Mentoring sessions with artist Mikhail Karikis

HOME is giving  four artists from the North West the opportunity for a 45 mins mentoring session with award winning artist Mikhail Karikis.

The mentoring sessions will take place at HOME on Sun 1 Dec, so please ensure you can be available this day.

Most beneficial to artists who work with film, sound making, socially engaged or co-created practices.

Karikis’ solo exhibition Songs for the Storm to Come is a major new work presented in HOME’s ground floor gallery from Sat 12 Oct 2024 to Sun 5 Jan 2025.

To apply please use our online form to send 100 words (max) on your practice and how a session with Karikis would impact your practice.

Songs for the Storm to Come is a multi-screen film and sound installation. It focuses on collective and individual responses to the impending transformations of the UK as forecast by climate change scientists. Powerfully evocative, the work searches for ways to activate our trust in what might be possible to create hopeful shared futures.
Continuing his practice of collaboration with communities, Karikis worked with members of Manchester based SHE cooperative choir for women and non-binary people, and with sound researchers from the School of Digital Arts at Manchester Metropolitan University. In Songs for the Storm to Come, the choir members observe maps sourced from climate modelling data, showing Britain’s transformed geography for 2050 as a result of rising sea levels. They reflect on the radical social and political changes required, and call for the power to bring us together to form communities in the face of these changes.
In the work, the group imagine and articulate possible alternatives following the ‘deep listening’ workshop methods of queer composer Pauline Oliveros, guided by Karikis. Songs for the Storm to Come engages with the urgency of climate change by embracing science, personal and collective perspectives, emotional resonance, practical and speculative thinking.

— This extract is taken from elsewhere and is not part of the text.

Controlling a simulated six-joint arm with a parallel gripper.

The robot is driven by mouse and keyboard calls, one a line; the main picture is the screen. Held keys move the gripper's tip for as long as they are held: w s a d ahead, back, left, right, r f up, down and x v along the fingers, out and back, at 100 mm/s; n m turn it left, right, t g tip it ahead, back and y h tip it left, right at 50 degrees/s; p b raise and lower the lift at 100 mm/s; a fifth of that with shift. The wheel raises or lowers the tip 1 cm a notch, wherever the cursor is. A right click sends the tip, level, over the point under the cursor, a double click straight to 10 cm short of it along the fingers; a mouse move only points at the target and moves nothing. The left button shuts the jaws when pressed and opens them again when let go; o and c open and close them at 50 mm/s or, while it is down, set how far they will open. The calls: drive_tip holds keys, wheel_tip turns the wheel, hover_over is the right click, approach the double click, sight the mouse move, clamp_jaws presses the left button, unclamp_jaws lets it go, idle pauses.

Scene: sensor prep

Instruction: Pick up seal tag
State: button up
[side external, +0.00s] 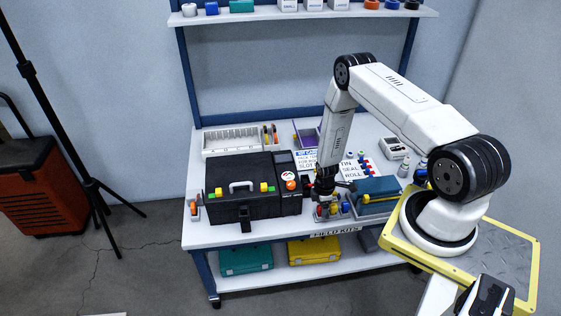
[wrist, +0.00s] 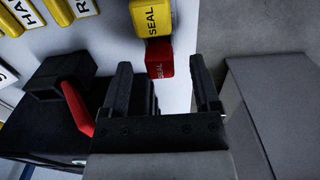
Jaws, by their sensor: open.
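A red tag (wrist: 160,66) lettered SEAL is in the upper middle of the wrist view. A yellow tag (wrist: 152,18) also lettered SEAL is right above it in the picture. My gripper (wrist: 161,62) is open, with one dark finger to each side of the red tag in this view. I cannot tell how far the tag is from the fingers in depth. In the side view my gripper (side external: 325,188) points down over a small group of coloured pieces at the bench's front edge. The tags are too small to tell apart there.
A black case (side external: 225,202) stands left of my gripper and a blue box (side external: 377,188) right of it. The wrist view shows more yellow labelled pieces (wrist: 60,10), a red part (wrist: 78,108) left of the fingers and a grey surface (wrist: 285,100) at right.

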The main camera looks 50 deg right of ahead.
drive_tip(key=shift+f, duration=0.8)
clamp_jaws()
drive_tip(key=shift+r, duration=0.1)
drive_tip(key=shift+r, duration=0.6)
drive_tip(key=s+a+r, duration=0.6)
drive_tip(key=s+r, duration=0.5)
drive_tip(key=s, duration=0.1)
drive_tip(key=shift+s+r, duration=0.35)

Mikhail Karikis is a Greek/British artist based in London and Lisbon. His work in moving image, sound, performance and other media is exhibited in leading contemporary art biennials, museums and film festivals internationally. Through collaborations with individuals and/or communities located beyond the circles of contemporary art and (in recent years) with children, teenagers, young adults and people with disabilities, Karikis develops socially embedded projects that prompt an activist imaginary and rouse the potential to imagine possible or desired futures of self-determination and potency. Centering on listening as an artistic strategy and focusing on themes of social and environmental justice, his projects highlight alternative modes of human action and solidarity, while nurturing critical attention, dignity and tenderness.

In his most recent work for the stage, ‘Universe of Solutions’, he was artistic director for UNESCO’s Creative Cities Network inaugural cultural event for which he collaborated with 150 young people. Solo presentations include Sounds of a Revolution, Calouste Gulbenkian Foundation, Lisbon, PT (2024); Voices, Communities, Ecologies, Cukrarna Centre for Contemporary Art, Ljubljana, SO (2024); Because We Are Together (2023), National Museum of Contemporary Art, Athens GR; Ferocious Love, Tate Liverpool (2020); For Many Voices, Middlesbrough Institute of Modern Art (MIMA), UK (2019-20); Children of Unquiet, TATE St Ives, UK (2019-20); I Hear You, De la Warr Pavilion, UK (2019-20); Mikhail Karikis, MORI Art Museum, Tokyo, JP (2019); No Ordinary Protest, Whitechapel Gallery, London, UK (2018); Ain’t Got No Fear, Turku Art Museum, FI (2018); The Chalk Factory, Aarhus 2017 European Capital of Culture, DK (2017) and Love Is the Institution of Revolution, Casino Luxembourg Forum d’art Contemporain, LU (2017).

Group exhibitions include 54th Venice Biennale, (2011), IT; Manifesta 9, Ghenk, (2012); 19th Biennale of Sydney, (2014); Kochi-Muziris Biennale, IN, (2016); Media City Seoul, KR (2015); British Art Show 8 (2016-7); 2nd Riga International Biennale of Contemporary Art, LV (2020), 2nd Saitama Triennale (2024), JP and others.

Karikis’s creative endeavours include music performances at Royal Opera House Covent Garden and Barbican Theatre, and musical collaborations with Björk, DJ Spooky and the Belgian record label Sub Rosa.